See https://datahub.io/notes/markdowndb

## Acceptance aka Roadmap

- [x] POC covering basic extraction etc datopian/markdowndb#6 
- [x] #5 
- [ ] #2 - specifically parser plugins

## Feature list

### Marketing

- [x] #1 

## Features

**Index a folder of files** - create an "DB" index from a folder of markdown files (and other files including images)

- [x] Index a folder and get JS/TS objects
- [x] Index a folder and get json output
- [ ] #129
- [x] **Command line tool for indexing**: Create a markdowndb (index) on the command line
- [x] Index a folder and get SQLite

Extract structured data like:

- [x] **Frontmatter metadata**: Extract markdown frontmatter and add in a metadata field
- [x] **Tags**: Extracts tags in markdown pages
  - [x] Extract tags in frontmatter
  - [x] Extract tags in body like `#abc` #49 
- [x] **Links**: links between files like `[hello](abc.md)` or wikilink style `[[xyz]]` so we can compute backlinks or deadlinks etc (see #4)
- [x] #60

Data types, data enhancement and validation

- [x] **Computed fields**: add new metadata properties based on existing metadata e.g. a slug field computed from title field; or, adding a title based on the first h1 heading in a doc; or, a type field based on the folder of the file (e.g. these are blog posts). cf https://www.contentlayer.dev/docs/reference/source-files/define-document-type#computedfields. #54
- [x] **Data validation and Document Types**: validate metadata against a schema/type so that I know the data in the database is "valid" #55 
  - [ ] deal with casting types e.g. string, number so that we can query in useful ways e.g. find me all blog posts before date X
  - [ ]  BYOT (bring your own types): i want to create my own types ... so that when i get an object out it is cast to the right typescript type

---

## Inbox

### Marketing

Sections on front page about major features

- [x] Have a section on front page about links feature
- [x] Have a section for tags
- [ ] etc

### 💤

- [ ] Refactor: improve our interfaces, do something similar to CachedMetadata and CachedFile
- [ ] #128

Misc

- [x] ➕ 2023-03-15 Add `layout` e.g. `layout: blog` as a rule in markdown db loading rather than in `getStaticPaths` for rendering blogs (follow up to work in datopian/datahub-next#51) **⛔2023-03-17 on having markdowndb support for rules**

### Rufus random notes

- how can we get type stuff like contentlayer has e.g. a given type in markdown frontmatter leads to use of X typescript type/interface
- check out astro-build - how do they do type stuff?

## Notes

### Questions

- [x] What is a ContentBase / ContentDB? **✅2023-03-07 a database (index) of content e.g. of text files on disk, images etc.

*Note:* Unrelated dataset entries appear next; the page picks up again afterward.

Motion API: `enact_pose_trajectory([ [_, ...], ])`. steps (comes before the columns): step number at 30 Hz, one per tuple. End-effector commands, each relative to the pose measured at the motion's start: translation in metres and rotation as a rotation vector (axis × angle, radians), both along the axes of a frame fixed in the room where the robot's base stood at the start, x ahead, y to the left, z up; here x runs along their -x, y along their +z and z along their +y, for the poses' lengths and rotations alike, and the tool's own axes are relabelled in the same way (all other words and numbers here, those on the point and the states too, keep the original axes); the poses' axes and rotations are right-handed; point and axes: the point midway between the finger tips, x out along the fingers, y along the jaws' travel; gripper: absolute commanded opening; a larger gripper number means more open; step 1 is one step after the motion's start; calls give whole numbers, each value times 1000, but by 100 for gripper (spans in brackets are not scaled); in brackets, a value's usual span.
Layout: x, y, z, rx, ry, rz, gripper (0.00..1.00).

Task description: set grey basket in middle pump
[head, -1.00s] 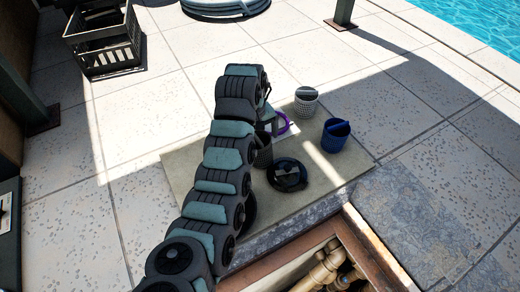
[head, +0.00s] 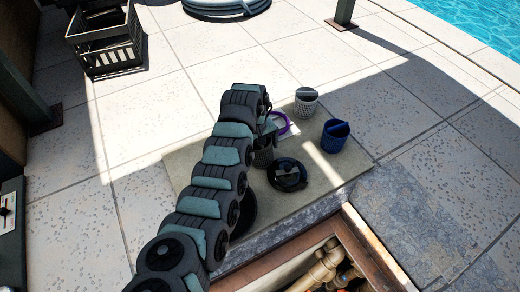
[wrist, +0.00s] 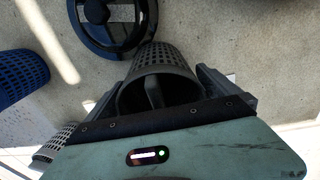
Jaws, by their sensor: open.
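The dark grey basket (head: 263,154) stands on the mat, partly hidden by my arm in the head view. In the wrist view the grey basket (wrist: 167,58) lies between the fingers of my gripper (wrist: 160,80), which is open. Its mouth and inner handle face the gripper, and the near rim is hidden by the gripper body. In the head view my gripper (head: 268,128) is just above the basket and mostly hidden by the arm. The middle pump is not in view; only pipes (head: 325,270) show in the pit.
A blue basket (head: 335,137) and a white basket (head: 306,103) stand on the mat (head: 325,185). A black round lid (head: 288,175) lies near the grey basket, and a purple ring (head: 283,124) lies behind it. The pit opening is in front. A black crate (head: 105,45) stands far left.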

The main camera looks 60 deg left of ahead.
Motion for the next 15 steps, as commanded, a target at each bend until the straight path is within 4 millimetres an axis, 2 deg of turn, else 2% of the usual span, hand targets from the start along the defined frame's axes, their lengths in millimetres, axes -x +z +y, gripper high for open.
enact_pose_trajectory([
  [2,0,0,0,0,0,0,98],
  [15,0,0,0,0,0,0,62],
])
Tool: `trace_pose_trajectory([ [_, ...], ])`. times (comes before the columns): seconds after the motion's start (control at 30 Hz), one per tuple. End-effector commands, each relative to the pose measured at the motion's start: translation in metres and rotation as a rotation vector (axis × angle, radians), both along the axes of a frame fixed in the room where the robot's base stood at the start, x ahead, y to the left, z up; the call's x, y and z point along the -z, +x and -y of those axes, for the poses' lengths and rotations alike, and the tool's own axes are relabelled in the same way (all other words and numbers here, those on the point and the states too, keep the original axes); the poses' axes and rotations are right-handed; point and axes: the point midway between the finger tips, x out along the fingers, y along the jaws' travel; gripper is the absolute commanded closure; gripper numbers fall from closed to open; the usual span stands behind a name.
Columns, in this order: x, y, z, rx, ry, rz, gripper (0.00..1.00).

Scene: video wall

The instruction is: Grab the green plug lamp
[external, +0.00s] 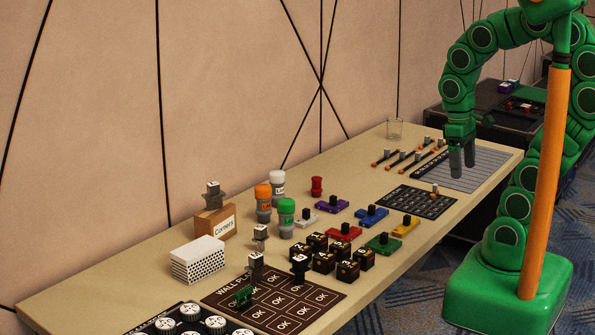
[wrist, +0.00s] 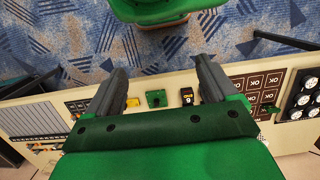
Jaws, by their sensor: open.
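The likely green plug lamp (external: 286,212) is an upright grey cylinder with a green top and a white label. It stands left of the middle of the table in the external view, in front of similar orange-topped (external: 263,198) and white-topped (external: 277,182) cylinders. I cannot make it out in the wrist view. My gripper (external: 462,170) is open and empty, pointing down over the right part of the table, well right of the green-topped cylinder. In the wrist view my gripper (wrist: 162,64) shows its two dark fingers wide apart.
A red cylinder (external: 317,187) and a glass (external: 394,128) stand behind. A white perforated box (external: 198,262) and a Corners box (external: 215,222) stand left. The wall runs along the back.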

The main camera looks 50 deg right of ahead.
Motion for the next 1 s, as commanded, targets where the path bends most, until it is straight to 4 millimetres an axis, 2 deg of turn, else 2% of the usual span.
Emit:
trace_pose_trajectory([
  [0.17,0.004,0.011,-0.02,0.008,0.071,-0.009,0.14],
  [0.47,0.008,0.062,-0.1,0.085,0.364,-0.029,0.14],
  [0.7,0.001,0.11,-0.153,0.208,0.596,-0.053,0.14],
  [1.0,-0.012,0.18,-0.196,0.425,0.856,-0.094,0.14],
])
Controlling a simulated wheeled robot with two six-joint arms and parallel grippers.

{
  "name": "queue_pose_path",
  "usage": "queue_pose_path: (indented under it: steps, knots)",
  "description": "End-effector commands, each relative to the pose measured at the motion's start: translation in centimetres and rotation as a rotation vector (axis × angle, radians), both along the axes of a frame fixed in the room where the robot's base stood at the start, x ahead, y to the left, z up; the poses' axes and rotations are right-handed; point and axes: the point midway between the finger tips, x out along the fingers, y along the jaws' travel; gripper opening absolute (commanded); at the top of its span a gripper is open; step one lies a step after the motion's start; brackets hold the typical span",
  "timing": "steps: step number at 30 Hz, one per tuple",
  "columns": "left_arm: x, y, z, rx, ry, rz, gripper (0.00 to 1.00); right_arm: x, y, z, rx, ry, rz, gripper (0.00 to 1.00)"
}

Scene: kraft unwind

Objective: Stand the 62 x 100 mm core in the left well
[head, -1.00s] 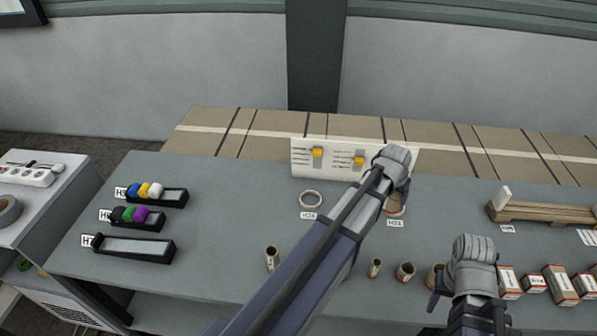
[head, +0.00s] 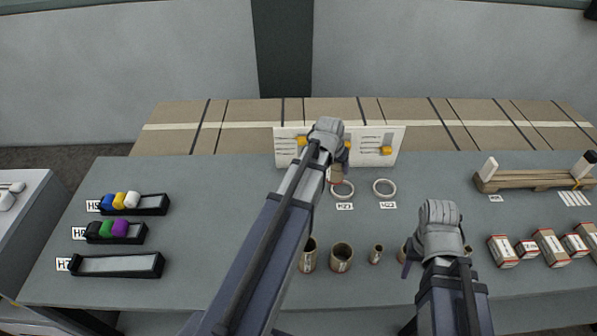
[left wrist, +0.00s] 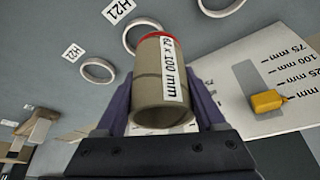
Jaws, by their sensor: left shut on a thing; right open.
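The 62 x 100 mm core (left wrist: 152,90), a brown tube with a white label and a red rim, is between the fingers of my left gripper (left wrist: 160,108). In the head view the core (head: 336,175) shows partly below my left gripper (head: 330,150), held above the bench near the middle ring well H21 (head: 342,190). The right ring well H22 (head: 384,188) is empty. The left well is hidden behind my left arm in the head view; a ring (left wrist: 220,5), cut off at the top edge of the left wrist view, appears to be it. My right gripper (head: 438,238) is open and empty.
A white gauge board (head: 400,136) with yellow sliders stands behind the wells. Several cores, one of them (head: 341,257), stand along the bench front.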

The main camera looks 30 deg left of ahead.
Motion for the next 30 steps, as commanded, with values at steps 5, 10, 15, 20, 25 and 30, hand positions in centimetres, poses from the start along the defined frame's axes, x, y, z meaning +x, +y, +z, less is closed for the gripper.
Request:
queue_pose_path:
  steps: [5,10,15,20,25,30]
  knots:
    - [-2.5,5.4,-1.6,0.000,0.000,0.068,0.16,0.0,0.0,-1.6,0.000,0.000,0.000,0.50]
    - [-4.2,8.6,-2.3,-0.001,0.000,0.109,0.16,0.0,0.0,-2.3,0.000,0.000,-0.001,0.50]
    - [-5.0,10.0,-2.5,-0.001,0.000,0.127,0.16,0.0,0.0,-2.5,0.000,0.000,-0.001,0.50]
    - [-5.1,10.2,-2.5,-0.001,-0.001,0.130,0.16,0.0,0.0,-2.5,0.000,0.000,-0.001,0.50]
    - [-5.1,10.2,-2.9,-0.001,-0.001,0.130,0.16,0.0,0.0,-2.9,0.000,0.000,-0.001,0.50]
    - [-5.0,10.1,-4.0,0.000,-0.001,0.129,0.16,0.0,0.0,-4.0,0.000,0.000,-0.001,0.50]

DB need not store content of files but it "indexes" them i.e. has a list of them, with associated metadata etc.**
- [x] Why do we need one? **✅2023-03-07 a) to replace this (basic) functionality in ContentLayer.dev so we can replace ContentLayer.dev b) so we can richer things like get files with all tags etc**
  - [x] What contentlayer.dev API calls do we need to replace **✅2023-03-07 ~8 of them. quite simple. see below. **
- [ ] What is the different between a Content Layer (API) and a ContentBase
- [x] What are the key technical components of a ContentBase **✅2023-03-07 see diagram**
- [x] What is MarkdownDB? **✅2023-03-07 It is a ContentBase whose text files are in markdown format**
- [x] What information do we index about markdown files in ContentBase? **✅2023-03-07**
  - frontmatter
  - list of all blocks and their types?
  - tags?
- [ ] What is the unique identifier for files?
- [x] What are the job stories that the MarkdownDB needs to support? 🔥
- [x] What about assets other than markdown files? e.g. images and pngs? **✅2023-03-07 these should also get processed.**
- [x] Does something like this already exist and how does it work?
  - [x] How does https://github.com/simonw/markdown-to-sqlite do it? **🚧2023-03-07 see https://github.com/simonw/markdown-to-sqlite/blob/main/markdown_to_sqlite/cli.py - main work is sqlite_utils i suspect**
- [x] How big will the sqlite db get? (i.e. per 1k documents indexed) NB: we aren't storing the text ... (though perhaps we could ...) **🚧2023-03-07 guess metadata is ~1kb per file. so 1k files = 1Mb and 100k files = 100Mb so seems ok for memory**
- [x] What happens if the sqlite file gets really big? **✅2023-03-07 we've probably have to store it somewhere in cloud etc**
- [x] What DB should we use e.g. IndexedDB or sqlite? **✅2023-03-07 propose sqlite3 b/c you get sql etc and now pretty much supported in browser if we ever need that**
  - See https://github.com/blacksmithgu/datacore/issues/6 for interesting discussion on this.
- [x] How do we handle the indexing of remote files, such as files in GitHub repos? **✅2023-03-07 ❌ kind of invalid question. we can index the remote files easily and then cache that locally. We aren't indexing on the fly.**
  - [ ] ~~Do we just store a reference to that file?~~
- [x] What's a minimal viable API? **🚧2023-03-08 see section below**

###  Notes on obsidian dataview API

https://github.com/blacksmithgu/obsidian-dataview/discussions/1811

### How to handle document types 2023-03-09

I'm not sure how we want to handle types, since having it as a frontmatter field might not be the most ideal way because if we had a blog folder we'd have to add the type metadata to all the files individually.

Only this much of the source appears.